# [Objective]
Find all lines in the listing that include the word "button", then copy them.

# [Available data]
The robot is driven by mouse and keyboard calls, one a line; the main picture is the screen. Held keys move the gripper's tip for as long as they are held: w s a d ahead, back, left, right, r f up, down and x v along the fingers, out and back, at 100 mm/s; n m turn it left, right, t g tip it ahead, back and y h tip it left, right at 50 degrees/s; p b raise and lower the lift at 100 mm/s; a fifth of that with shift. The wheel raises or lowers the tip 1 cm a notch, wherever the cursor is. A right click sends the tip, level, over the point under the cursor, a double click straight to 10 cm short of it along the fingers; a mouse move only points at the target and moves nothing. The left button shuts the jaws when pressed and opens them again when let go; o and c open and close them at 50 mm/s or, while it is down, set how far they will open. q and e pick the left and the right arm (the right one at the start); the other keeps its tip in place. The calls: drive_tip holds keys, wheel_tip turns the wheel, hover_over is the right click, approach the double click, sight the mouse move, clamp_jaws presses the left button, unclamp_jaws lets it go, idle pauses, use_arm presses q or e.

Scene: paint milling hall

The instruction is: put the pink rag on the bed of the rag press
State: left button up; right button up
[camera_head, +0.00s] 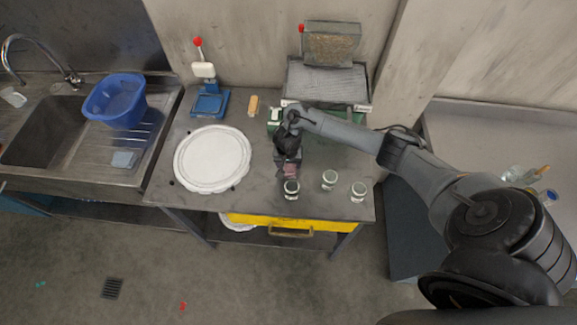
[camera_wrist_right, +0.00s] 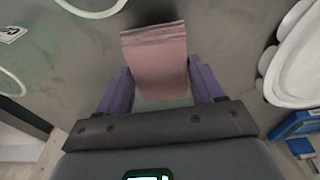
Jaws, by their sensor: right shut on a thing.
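My right gripper (camera_head: 288,160) is shut on the pink rag (camera_head: 290,170), over the front middle of the metal table. In the right wrist view the pink rag (camera_wrist_right: 158,62) is a folded flat piece between the purple fingers (camera_wrist_right: 158,90), sticking out past them. A green-based machine (camera_head: 326,82) with a flat grey ribbed bed and a raised panel stands at the table's back right, behind the gripper. A blue stand (camera_head: 209,103) with a red-knobbed lever is at the back left. The frames do not settle which of these two is the rag press. My left gripper is out of view.
Three glass jars (camera_head: 329,179) stand along the table's front right edge, one close to the gripper. A large white round dish (camera_head: 212,158) fills the left half. A tan block (camera_head: 253,106) lies behind it. A sink with a blue tub (camera_head: 117,101) is to the left.

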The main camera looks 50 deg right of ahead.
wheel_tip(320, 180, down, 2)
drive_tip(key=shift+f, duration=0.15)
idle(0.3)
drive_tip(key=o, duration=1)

# [Task output]
The robot is driven by mouse and keyboard calls, one a line; the main picture is the screen. Held keys move the gripper's tip for as long as they are held: w s a d ahead, back, left, right, r f up, down and x v along the fingers, out and back, at 100 mm/s; n m turn it left, right, t g tip it ahead, back and y h tip it left, right at 50 degrees/s; p b raise and lower the lift at 100 mm/s; a fifth of that with shift. The wheel raises or lowers the tip 1 cm a notch, wherever the cursor is. A right click sends the tip, level, over the point under the cursor, a double click straight to 10 cm short of it along the fingers; a mouse move only points at the target and moves nothing. The left button shuts the jaws when pressed and opens them again when let go; o and c open and close them at 50 mm/s or, while it is down, set how far they will open. q and e pick the left and the right arm (the right one at the start); the other keeps its tip in place. The calls: drive_tip holds keys, wheel_tip turns the wheel, hover_over is the right click, approach the double click, sight the mouse move, clamp_jaws presses the left button, unclamp_jaws lets it go, idle pauses, use_arm presses q or e.
State: left button up; right button up

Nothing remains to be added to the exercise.